--- start Data excerpt ---
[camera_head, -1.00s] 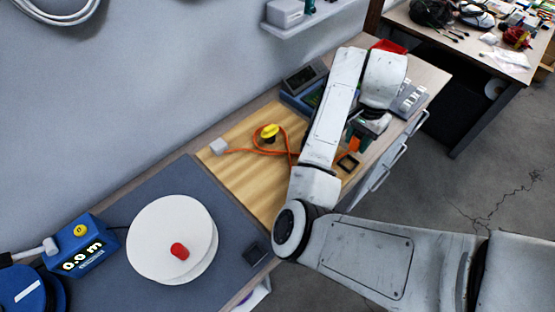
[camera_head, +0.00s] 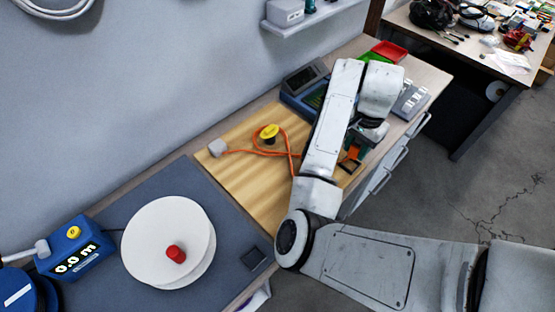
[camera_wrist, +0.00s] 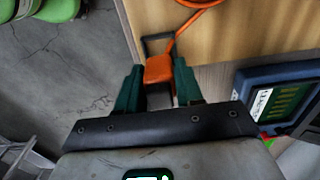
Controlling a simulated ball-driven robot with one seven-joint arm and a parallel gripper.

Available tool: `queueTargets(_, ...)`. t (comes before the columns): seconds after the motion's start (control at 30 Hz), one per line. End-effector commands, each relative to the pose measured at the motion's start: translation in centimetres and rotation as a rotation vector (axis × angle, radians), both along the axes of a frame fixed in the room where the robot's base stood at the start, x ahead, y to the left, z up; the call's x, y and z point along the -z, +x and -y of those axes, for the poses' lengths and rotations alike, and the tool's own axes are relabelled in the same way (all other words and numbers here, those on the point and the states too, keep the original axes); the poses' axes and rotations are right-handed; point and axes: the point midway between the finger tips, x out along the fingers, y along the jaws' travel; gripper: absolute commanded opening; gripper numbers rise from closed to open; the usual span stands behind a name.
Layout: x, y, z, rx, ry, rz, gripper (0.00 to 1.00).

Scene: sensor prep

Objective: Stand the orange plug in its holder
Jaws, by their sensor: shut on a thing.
--- end Data excerpt ---
- Problem description:
Only those lines running from the one containing "Layout: x, y, z, rx, ry, rz, gripper" through the last line of the data above are to be copied, exactly, with both ends included.

- Exercise response:
Layout: x, y, z, rx, ry, rz, gripper (0.00 to 1.00).

Scene: sensor prep

Objective: Stand the orange plug in its holder
Jaws, by their sensor: shut on a thing.

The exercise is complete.